The main problem for investors who have bought houses out of their area through other people is that they may be paying way too much; and once they’ve paid their money, the promoter disappears. They’re pretty much cut adrift on their own; left to the mercies of the local vultures. When they try to bail out, they discover that they paid too much. When they sue, the hustler files for bankruptcy and they lose more money. One such California Hot Shot just pulled this caper and left hundreds of investors high and dry.
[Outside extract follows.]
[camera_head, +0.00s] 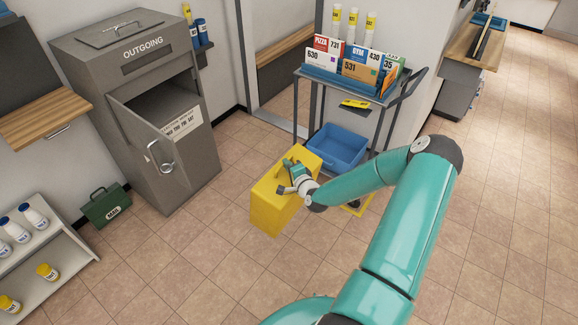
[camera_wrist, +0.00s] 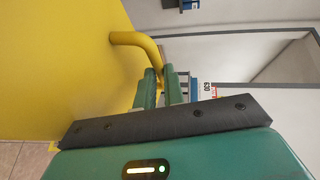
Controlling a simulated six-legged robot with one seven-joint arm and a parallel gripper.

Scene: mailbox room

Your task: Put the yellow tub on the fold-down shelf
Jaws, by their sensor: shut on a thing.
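The yellow tub (camera_head: 270,205) is a large box in front of the cart in the head view. In the wrist view its flat yellow side (camera_wrist: 60,60) fills the left, with a bent yellow handle (camera_wrist: 130,39) sticking out. My gripper (camera_head: 290,180) is at the tub's upper right side; in the wrist view its green fingers (camera_wrist: 160,88) are shut on the handle. I cannot tell whether the tub touches the floor. A wooden shelf (camera_head: 45,105), which looks like the fold-down shelf, is on the wall at the far left, partly cut off.
A grey OUTGOING mailbox (camera_head: 95,75) with an open door (camera_head: 150,145) stands between shelf and tub. A cart with a blue bin (camera_head: 338,145) is behind the tub. A green box (camera_head: 105,207) and a bottle rack (camera_head: 60,235) are at lower left. Tiled floor is clear in front.
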Then he tried to attract more suckers after filing for Chapter 11. Treatment such as this drives away many investors who would otherwise be willing to invest over and over if they were treated fairly.
Buying at deeply discounted prices through an agent at Foreclosure sales and immediately selling the house eliminates both overpayment and management problems; especially when those who represent your interests get well paid for doing so. One Broker I know makes a pretty good living buying foreclosed houses for investors, fixing them up, and reselling them. The investor takes all of the risk, and keeps all of the profit. Our hero gets paid a flat fee when he buys a house with the investor’s money. He gets an over-ride on all repair expenses paid to get the house in resale condition, he earns another fee when he puts it into MLS, and yet another fee if he sells it himself. I would think that anybody in any area could do work this way with investors. If you’re not a Broker, the investor can open an escrow with a third party who can lend it to you at sale when you buy a house, secured by the foreclosed house, then you can proceed as above.